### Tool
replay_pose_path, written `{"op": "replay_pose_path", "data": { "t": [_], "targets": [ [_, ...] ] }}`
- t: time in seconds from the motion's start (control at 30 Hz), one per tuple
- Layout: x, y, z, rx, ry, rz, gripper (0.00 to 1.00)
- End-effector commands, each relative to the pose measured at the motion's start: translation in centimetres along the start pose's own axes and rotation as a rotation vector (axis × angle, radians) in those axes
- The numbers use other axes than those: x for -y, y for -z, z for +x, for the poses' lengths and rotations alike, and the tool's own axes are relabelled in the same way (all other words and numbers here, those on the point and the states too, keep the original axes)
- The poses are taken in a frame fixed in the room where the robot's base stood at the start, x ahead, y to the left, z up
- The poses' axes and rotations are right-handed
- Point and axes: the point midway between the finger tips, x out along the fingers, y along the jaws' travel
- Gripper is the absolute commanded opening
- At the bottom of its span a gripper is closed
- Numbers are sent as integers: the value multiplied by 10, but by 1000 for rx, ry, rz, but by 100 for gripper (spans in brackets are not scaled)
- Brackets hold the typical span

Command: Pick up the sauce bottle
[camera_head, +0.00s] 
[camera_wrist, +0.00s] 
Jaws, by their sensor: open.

**JOB:** Copy only this span: the line that contains "- Point and", the last line, and every line between them.

**EXPECTED ANSWER:**
- Point and axes: the point midway between the finger tips, x out along the fingers, y along the jaws' travel
- Gripper is the absolute commanded opening
- At the bottom of its span a gripper is closed
- Numbers are sent as integers: the value multiplied by 10, but by 1000 for rx, ry, rz, but by 100 for gripper (spans in brackets are not scaled)
- Brackets hold the typical span

Command: Pick up the sauce bottle
[camera_head, +0.00s] 
[camera_wrist, +0.00s] 
Jaws, by their sensor: open.

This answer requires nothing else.